• Task:
Starting at the line with "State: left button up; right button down", transcribe each line through the final one, both included, and add nothing.
★ ★ ★ ★ ★ ★ ★
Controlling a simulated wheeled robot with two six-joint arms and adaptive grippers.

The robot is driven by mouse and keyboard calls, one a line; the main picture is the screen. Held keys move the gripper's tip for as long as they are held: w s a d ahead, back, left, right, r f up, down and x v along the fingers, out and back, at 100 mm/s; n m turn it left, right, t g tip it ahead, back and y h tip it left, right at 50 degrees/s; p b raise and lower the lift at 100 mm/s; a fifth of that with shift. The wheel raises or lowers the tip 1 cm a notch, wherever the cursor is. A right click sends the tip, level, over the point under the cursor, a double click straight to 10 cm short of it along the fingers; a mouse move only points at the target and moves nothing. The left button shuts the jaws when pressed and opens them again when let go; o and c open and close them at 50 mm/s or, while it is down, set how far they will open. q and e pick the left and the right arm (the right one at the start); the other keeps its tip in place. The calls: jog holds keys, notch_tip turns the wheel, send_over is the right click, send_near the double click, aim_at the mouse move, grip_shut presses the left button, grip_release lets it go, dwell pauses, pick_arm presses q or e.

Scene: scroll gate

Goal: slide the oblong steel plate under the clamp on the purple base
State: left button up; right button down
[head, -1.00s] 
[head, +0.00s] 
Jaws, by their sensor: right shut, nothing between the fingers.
★ ★ ★ ★ ★ ★ ★
• The answer:
State: left button up; right button down
[head, -1.00s] 
[head, +0.00s] 
Jaws, by their sensor: right shut, nothing between the fingers.

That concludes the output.